(WHAT IS ASKED) Copy out the lines that have "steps" in them.

(PROVIDED DATA)

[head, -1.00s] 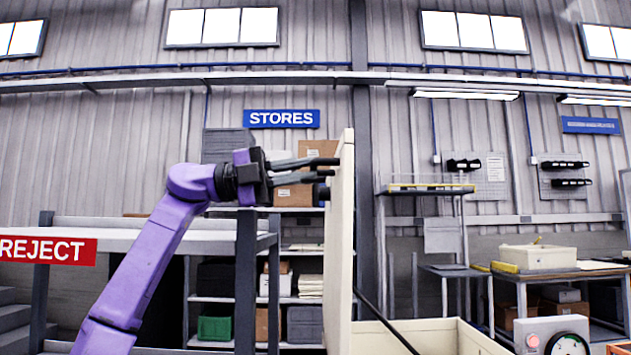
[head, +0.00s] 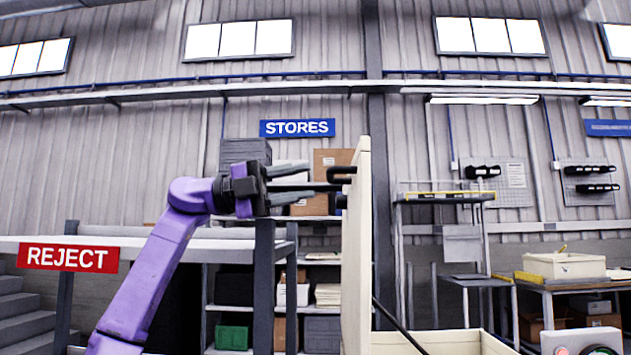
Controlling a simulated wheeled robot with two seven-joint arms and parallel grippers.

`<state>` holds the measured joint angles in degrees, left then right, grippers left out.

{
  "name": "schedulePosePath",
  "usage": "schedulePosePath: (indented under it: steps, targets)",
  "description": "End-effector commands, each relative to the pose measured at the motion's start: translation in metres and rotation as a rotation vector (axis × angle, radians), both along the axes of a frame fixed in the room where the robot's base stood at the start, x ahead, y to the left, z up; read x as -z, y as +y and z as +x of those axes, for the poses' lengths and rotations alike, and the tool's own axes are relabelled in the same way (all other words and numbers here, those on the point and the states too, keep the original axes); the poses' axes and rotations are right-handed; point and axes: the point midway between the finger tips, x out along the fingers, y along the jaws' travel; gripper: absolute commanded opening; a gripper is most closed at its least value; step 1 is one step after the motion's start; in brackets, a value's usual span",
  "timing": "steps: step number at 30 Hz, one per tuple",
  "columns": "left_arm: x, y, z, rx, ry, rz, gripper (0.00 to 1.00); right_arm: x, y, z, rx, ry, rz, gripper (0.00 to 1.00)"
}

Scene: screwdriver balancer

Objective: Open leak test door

(RESULT BELOW)
  "usage": "schedulePosePath: (indented under it: steps, targets)",
  "timing": "steps: step number at 30 Hz, one per tuple",

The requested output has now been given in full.